The book is dedicated to Blumenberg’s daughter, the writer and editor Bettina Blumenberg, and so while I feel these passages caricature the high philosophical sensibility of Bettina’s father, it seems like an appreciative, loving sort of caricature. Mostly for the better, Hans Blumenberg is represented as an elevated, haughty sort of man: he thought on a different plane than you or me. This appreciation extends to his prodigious work habits: he must conduct most of his important business at night, “those hours of radical withdrawal from the world’s busyness in which a handful of sleepless souls, at most, tossed and turned, and only very few people carried out their duties.” (I found this detail about Blumenberg hit close to home; I too am a distractible sort who is most productive in that motionless quiet.) Even the lion cannot shake his work habits: “He packed the one full cassette in an envelope”–he dictates his lectures verbally, so powerful is his memory, his command of his material–”not letting anything deter him–lion or no lion–from writing the address of the university on it clearly, albeit a little shakily, and putting a stamp on it. He reached for his coat and left through the garden gate, giving the animal an arresting look, as if he wanted to nail it to the carpet.” The lion, to Blumenberg, is yet another intellectual puzzle to solve, a vista to be charted. Blumenberg is especially distinct from the average person in the rigor of his thinking. He doesn’t just think about a subject, but rather he has a certain archetype in his mind which tells him the most noble processes by which he is supposed to think, by which he should be seen as thinking, and these procedures/habits of mind buoy his self-confidence and provide him clear direction. (He can be heard chiding himself whever he deviates from this clear, procedural mode of thinking.) He is shown admiring the medieval monks in a painting by Antonello da Messina for how they owned few books but mastered the same ones repeatedly.
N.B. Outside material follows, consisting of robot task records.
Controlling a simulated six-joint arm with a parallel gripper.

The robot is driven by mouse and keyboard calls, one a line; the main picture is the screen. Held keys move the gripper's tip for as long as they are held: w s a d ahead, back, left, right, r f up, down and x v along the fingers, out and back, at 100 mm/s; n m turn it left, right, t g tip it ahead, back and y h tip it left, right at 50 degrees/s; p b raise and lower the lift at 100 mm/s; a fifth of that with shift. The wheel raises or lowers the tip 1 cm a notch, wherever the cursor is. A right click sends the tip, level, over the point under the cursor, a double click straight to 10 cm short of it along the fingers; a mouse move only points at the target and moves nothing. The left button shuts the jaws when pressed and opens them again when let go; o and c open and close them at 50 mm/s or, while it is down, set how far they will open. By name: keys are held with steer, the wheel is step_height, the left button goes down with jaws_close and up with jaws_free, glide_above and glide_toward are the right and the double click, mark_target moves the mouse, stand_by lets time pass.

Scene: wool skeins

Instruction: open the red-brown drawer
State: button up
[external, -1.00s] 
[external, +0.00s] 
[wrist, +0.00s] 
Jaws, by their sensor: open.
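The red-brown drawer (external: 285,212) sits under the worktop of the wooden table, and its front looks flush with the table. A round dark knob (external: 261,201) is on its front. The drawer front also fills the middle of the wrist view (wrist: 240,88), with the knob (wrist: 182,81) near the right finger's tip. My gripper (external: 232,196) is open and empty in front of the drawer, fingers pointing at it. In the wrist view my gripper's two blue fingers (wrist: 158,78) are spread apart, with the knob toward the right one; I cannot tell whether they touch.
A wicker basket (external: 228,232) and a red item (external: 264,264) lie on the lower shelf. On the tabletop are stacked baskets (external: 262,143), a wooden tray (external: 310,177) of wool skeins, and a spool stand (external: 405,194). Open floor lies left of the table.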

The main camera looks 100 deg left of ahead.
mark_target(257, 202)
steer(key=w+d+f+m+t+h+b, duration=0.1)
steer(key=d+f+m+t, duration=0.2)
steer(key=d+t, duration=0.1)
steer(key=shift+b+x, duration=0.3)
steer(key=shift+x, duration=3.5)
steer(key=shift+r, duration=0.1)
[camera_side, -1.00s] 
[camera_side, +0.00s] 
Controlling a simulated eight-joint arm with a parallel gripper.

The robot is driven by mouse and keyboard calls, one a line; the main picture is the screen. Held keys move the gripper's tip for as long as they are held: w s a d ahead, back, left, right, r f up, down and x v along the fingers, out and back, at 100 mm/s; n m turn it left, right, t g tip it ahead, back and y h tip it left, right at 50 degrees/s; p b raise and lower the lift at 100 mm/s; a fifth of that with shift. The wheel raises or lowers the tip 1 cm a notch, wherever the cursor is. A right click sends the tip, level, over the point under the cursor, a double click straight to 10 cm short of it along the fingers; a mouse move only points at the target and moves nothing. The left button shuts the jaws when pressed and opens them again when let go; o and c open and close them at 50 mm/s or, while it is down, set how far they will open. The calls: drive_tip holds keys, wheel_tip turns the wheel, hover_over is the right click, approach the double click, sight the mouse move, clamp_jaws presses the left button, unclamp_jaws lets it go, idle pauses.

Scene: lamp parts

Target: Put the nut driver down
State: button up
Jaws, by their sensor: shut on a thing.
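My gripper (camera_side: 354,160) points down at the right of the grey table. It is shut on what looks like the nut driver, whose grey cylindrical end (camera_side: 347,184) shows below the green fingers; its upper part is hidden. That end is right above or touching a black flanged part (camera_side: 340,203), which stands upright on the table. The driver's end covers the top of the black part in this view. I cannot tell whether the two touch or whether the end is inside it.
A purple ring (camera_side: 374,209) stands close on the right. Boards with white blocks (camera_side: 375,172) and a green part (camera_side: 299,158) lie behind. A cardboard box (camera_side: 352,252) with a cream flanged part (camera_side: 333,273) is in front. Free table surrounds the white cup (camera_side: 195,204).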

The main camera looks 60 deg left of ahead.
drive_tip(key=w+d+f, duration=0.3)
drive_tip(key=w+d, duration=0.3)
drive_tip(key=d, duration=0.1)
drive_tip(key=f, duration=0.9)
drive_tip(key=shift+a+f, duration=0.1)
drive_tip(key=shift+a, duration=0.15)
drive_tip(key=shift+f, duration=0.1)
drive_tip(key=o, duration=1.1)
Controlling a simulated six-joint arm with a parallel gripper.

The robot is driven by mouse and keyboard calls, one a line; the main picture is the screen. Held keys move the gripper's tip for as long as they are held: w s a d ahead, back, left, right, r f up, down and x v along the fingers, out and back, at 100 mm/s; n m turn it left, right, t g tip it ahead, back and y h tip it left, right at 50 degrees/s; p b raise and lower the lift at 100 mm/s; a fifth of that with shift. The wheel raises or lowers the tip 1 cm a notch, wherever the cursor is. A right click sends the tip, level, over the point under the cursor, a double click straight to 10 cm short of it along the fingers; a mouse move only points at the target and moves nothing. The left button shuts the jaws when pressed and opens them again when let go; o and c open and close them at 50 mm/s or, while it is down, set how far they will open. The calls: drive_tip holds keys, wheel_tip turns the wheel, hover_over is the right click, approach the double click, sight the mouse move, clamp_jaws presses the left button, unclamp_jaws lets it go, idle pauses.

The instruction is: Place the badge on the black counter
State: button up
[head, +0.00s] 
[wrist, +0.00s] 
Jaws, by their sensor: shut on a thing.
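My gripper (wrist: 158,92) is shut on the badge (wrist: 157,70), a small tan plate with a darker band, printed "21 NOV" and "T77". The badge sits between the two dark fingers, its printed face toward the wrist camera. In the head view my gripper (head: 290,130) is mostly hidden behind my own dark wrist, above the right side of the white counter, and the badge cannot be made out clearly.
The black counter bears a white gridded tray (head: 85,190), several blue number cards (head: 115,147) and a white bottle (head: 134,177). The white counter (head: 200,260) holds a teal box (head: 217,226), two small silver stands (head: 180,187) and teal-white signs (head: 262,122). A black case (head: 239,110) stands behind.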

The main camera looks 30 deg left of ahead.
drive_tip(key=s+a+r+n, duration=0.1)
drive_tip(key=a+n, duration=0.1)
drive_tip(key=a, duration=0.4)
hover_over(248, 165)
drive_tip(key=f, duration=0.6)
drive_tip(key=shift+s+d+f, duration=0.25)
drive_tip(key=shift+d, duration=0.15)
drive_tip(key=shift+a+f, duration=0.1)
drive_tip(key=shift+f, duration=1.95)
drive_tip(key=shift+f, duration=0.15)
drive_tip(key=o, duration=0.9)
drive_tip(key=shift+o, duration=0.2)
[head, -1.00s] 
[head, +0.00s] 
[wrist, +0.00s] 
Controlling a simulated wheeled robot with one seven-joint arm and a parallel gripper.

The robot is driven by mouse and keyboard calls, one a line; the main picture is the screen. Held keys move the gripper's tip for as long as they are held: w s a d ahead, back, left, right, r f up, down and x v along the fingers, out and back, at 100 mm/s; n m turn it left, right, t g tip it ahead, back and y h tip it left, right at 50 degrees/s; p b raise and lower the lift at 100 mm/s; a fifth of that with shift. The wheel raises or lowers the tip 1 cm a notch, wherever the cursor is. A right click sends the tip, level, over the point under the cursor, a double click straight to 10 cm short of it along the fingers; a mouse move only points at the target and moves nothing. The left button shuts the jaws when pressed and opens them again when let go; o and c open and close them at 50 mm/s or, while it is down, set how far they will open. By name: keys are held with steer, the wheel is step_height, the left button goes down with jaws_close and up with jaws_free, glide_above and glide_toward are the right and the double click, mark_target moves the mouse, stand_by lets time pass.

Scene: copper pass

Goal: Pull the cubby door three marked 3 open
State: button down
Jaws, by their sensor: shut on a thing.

If I’m being honest though, Blumenberg was not necessarily a figure I was elated by, however interesting it was to learn about him and see his personality interpreted on page. There are chapters interspersed throughout the books focusing on one or other of Blumenberg’s students, and these were more brisk and traditional in their narration; it was funny to see how their youthful ambition stand somewhat oddly matched with his grandfatherly, absentminded solicitude, and reading a non-Blumenberg chapter in Blumenberg was like coming up for fresh air after a heady though not-entirely-unpleasant experience; while it is possible I would enjoy a reread upon entering into the background matter a bit more, for now not-entirely-unpleasant is a reasonable characterization of my overall enjoyment level. I am curious to read more of this author, who manages to almost make enjoyable a rather abstruse choice of subject matter (a sign of great talent, surely.)
Rubric forthcoming. Stay tuned!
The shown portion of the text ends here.